Farkınız burda ortaya çıkıyor işte. Kendinize özgü bir
diliniz ve tavrınız varsa, işte o zaman, hayatınızda ve sanatınızda kendi
tarzınızı da yaratıyorsunuz. Bu açıdan bakıldığında hayatın «yanlışları» da yok
aslında. Hayatın sadece «kendisi» var. Ama sizin «nerde» durduğunuz ve «nasıl» baktığınız
önemli. Çünkü siz bu duruşunuz ve bakışınızla hayata yeni renkler katacak,
hayatı zenginleştirecek, diğerleriyle hayatın görünmeyen yüzünü
paylaşacaksınız. Ara Yayınlarından geçtiğimiz Mart ayında piyasaya çıkan ve
okuruyla buluşan «Aşk Kaldığı Yerden» adlı kitabında İnci Gürbüzatik öyküleri
bana bunları düşündürdü.
«Kitaptaki öykülerden bazıları, upuzun ömürleri bir
söylence olup anlatılan, şaşırtıcı hayatları sesizce fısıldanan, ortalıkta
görünmedikleri, sesleri duyulmadığı, ne yaptıkları bilinmediği için üstlerinde
flaşlar patlatılmayan Bodrumlu kadınların... Onlar kuytudaki kadınlar.
Bodrum’un öteki kadınları...»
Kitabının önsözüne böyle giriyor İnci Gürbüzatik.
«Üstlerinde falaşlar patlatılan» kadınlar, seçtikleri riyakârlık ve sahtelik rolünü
yüzyıllardan beri başarıyla sürdürüp geliyorlar, fakat onların gölgesinde ve bu
gölgenin yarattığı kuytu karanlıklarda kalan «hayatın öteki yüzünü» görmek için
mutlaka bir İnci Gürbüzatik tavrına ve bakışına ihtiyaç vardı diye düşünüyorum.
Projektörlerini o kuytulara çeviren ve o karanlıkları aydınlatıp açığa çıkaran
bir aydın duruşuna, aydın bakışına...
Milyarlarca figüranı olan bu dramanın baş oyuncusu
sizsiniz. Üretiyor, paylaşıyor, çoğalıyor, mutlu oluyor... ya da tükeniyor, kayboluyorsunuz.

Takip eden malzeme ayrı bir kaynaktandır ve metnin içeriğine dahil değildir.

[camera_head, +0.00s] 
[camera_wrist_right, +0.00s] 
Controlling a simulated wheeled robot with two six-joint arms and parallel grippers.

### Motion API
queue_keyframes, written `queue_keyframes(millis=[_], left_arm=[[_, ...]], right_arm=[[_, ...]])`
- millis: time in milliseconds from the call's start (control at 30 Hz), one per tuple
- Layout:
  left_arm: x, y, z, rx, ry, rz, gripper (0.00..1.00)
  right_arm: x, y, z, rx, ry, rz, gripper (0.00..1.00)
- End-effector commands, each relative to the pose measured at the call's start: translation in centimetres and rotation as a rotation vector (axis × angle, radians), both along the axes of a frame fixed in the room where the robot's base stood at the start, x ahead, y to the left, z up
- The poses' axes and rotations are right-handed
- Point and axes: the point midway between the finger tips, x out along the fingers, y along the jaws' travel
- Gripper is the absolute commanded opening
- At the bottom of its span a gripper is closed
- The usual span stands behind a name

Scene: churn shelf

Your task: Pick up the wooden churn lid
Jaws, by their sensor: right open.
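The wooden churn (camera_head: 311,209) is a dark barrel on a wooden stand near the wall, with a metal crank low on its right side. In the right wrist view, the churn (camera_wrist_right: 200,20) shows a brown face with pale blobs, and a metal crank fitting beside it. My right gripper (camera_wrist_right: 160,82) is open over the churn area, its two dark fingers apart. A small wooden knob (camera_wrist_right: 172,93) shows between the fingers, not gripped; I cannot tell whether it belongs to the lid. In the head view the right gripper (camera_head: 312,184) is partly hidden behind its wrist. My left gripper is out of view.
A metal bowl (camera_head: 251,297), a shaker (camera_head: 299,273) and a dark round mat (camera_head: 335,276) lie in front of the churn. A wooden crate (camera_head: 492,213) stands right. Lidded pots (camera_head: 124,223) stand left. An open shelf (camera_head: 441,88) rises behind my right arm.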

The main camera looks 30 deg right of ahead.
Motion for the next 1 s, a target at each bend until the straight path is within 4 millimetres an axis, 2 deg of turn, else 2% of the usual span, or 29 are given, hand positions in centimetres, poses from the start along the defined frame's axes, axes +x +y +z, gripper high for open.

Kendinizi üretirken «bir şey» anlatıyor, kendinizi tüketirken «başka bir şeyi» anlatıyorsunuz.
Kendi özel dünyanızda kaybolup gittiyseniz, kaybolup gitmeyi anlatıyorsunuz.
İkiyüzlüyseniz, hainseniz, vefasızsanız... İkiyüzlülüğü, hainliği, vefasızlığı...
Yazarak değil, yaşamınızla anlatıyorsunuz. Yalanı bir yalancıdan daha güzel kim
anlatabilir ki? İdealizmi, inançları uğruna darağacına giden altmış sekiz
kuşağından öğrendik. Darbeleri darbecilerden öğrendik. Faşizmin nasıl bir şey
olduğunu, Faranco’nun, Mussolini’nin, Hitler’in hayat anlayışlarından öğrendik.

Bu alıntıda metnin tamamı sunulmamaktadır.